Иногда налёты авиации бывают три раза в день. В доме, где помещается Сладков, бомба в четверть тонны упала в метре от угла дома, но весь взрыв пошёл в толстый ствол дерева и дом не пострадал — я ходил смотреть на это «чудо». Были попадания в дома, где помещаются итальянские офицеры. Наша хозяйка Ирина Ивановна каждый вечер уходит в деревню Новая Белица, за 9 километров, шлепает по грязному шоссе в худых сапогах и утром возвращается домой, так что мы вдвоём с Селивановым остаёмся в доме.

Я жил в доме Ирины Ивановны вместе с моим соратником Сельви (Селивановым Николаем) недели три. Ирина Ивановна была огромного роста, лет 50-ти. Муж её был осужден на 10 лет как «верующий». В «Доме коммуны» в 5–6 этажей были квартиры — из коридора дверь в маленькую прихожую, несколько жилплощадей в 1 или 2 комнаты с кухонькой и общей уборной. Ирина Ивановна рассказывала, что она как-то явилась в жилищный отдел и попросила для себя квартирку. Бй ответили: «Ты, мамаша, пролетарского происхождения, имеешь право на квартиру, но так как ты верующая, то будешь ежедневно убирать и чистить 80 уборных». Она согласилась и ежедневно чистила эти уборные.

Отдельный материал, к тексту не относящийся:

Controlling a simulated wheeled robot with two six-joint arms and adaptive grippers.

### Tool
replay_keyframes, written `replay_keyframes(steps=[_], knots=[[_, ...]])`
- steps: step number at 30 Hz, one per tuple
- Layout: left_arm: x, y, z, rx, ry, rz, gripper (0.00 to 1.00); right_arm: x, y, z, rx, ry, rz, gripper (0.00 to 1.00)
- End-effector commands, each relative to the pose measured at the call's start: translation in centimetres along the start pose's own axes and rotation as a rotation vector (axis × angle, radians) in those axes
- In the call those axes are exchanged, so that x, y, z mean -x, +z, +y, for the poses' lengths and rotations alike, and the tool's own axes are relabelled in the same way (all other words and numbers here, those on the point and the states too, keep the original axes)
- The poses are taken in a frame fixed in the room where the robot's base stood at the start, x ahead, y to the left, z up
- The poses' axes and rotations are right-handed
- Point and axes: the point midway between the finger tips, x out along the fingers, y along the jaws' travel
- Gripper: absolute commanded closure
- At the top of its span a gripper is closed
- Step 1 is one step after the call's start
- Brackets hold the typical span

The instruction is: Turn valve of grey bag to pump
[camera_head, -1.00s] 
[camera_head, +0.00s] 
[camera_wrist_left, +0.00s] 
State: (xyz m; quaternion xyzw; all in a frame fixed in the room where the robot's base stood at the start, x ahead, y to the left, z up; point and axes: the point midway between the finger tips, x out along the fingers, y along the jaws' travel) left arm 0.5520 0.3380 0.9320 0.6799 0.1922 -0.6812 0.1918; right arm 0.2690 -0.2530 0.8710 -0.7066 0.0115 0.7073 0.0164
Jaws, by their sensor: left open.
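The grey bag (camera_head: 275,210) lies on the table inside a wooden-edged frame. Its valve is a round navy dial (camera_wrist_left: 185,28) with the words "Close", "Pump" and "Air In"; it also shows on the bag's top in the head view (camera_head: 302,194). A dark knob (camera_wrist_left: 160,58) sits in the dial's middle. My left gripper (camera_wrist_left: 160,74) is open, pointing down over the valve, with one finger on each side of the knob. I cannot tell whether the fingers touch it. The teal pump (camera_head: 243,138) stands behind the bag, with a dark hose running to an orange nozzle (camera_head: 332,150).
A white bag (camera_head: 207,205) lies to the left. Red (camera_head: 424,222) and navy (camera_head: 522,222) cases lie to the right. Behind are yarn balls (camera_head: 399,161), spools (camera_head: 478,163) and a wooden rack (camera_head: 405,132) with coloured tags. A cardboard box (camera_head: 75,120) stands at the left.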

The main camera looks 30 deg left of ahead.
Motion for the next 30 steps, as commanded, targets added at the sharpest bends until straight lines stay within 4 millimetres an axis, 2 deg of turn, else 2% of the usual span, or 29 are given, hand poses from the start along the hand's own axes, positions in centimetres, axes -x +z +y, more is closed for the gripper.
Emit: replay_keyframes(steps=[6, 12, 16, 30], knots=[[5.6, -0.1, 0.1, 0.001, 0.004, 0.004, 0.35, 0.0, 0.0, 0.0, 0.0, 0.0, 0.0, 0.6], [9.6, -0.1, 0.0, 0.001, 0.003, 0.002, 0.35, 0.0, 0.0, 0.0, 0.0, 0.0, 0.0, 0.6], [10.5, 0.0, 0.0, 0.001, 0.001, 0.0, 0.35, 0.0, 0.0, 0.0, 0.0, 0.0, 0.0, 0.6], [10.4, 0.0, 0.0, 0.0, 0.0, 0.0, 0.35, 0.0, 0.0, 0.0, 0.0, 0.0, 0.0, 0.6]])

Она рассказывала: «Когда началась война и немцы были уже близко, я была в деревне. Пошла в лес по ягоды и вижу, что между кустами прячутся солдаты. Я спрашиваю: «Сыночки, что вы здесь делаете?» Мне отвечают: «Да вот, немец близко». — «Чего же вы не сдаётесь?» — «Мы бы сдались, мамаша, да вот за этим кустом командир, не разрешает». Я подошла к этому командиру и говорю: «Лучше сдавайтесь, они уже близко». Он отвечает: «Я бы сдался, да у меня нет цивильной одежды».

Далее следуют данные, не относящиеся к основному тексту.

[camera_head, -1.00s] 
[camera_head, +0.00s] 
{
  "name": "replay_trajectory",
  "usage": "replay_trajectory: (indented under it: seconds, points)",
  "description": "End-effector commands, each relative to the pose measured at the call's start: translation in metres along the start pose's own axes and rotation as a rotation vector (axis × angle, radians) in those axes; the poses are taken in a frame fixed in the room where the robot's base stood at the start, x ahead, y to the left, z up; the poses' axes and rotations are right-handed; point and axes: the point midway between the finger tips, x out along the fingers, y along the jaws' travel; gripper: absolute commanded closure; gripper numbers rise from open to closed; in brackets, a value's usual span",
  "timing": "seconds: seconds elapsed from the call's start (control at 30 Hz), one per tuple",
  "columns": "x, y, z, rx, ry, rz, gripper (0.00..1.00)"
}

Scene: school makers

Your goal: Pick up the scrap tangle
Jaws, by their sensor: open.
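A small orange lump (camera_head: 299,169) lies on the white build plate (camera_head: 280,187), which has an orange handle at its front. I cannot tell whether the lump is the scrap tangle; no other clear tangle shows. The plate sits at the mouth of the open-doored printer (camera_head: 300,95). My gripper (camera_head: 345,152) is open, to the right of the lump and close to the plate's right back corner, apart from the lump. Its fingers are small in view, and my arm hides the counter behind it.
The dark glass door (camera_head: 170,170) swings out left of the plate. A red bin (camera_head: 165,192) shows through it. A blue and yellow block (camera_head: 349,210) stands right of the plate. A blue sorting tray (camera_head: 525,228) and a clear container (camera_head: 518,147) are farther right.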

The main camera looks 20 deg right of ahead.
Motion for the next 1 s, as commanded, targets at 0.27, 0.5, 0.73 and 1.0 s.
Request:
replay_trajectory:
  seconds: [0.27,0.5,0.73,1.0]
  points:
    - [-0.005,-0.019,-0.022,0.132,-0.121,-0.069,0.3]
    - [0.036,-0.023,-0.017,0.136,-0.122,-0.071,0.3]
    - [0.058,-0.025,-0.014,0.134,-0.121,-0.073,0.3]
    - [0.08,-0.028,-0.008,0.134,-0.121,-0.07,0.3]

Я пошла в хату, вынесла старые штаны и пиджак. И, только он оделся, как раз подошли немцы, и солдаты сдались; а он ушёл в лес, и некоторые солдаты тоже разошлись — по домам, кто близко жили.

Уже у нас были немцы. Пошёл слух, что они пленных ведут. Мы по русскому обычаю вынесли на дорогу кто что мог: кто молока, кто варёной картошки, кто хлеба, а кто ничего не имел, то просто кувшин воды. Видим — вдали облако пыли: немцы гонят пленных. Они грязные, запылённые, уставшие. Мы к ним, а немцы нас отгоняют, не позволяют давать передачи. Некоторые падают от усталости, немцы их закалывают штыками. Мы им этого никогда не забудем: ведь это наши сыновья, мужья и братья…

Правда, немцы отпускали по домам пленных, которые были из ближайших деревень: мои хозяева, два брата, у которых я летом жил, были отпущены домой.

Ещё Ирина Ивановна рассказывала, что в одной деревне около Гомеля господ офицеров — бывших советских — из города привозили мертвецки пьяными, погрузив их кучей в сани. Из казармы в город их стали пускать по увольнительным запискам. Форма немецкая, погоны вроде русских, на рукаве щиток «РОА» (Русская освободительная армия). В Бобруйске формировался полк армии генерала Власова — так его тогда называли, под командой майора сербской службы Слюсаревского…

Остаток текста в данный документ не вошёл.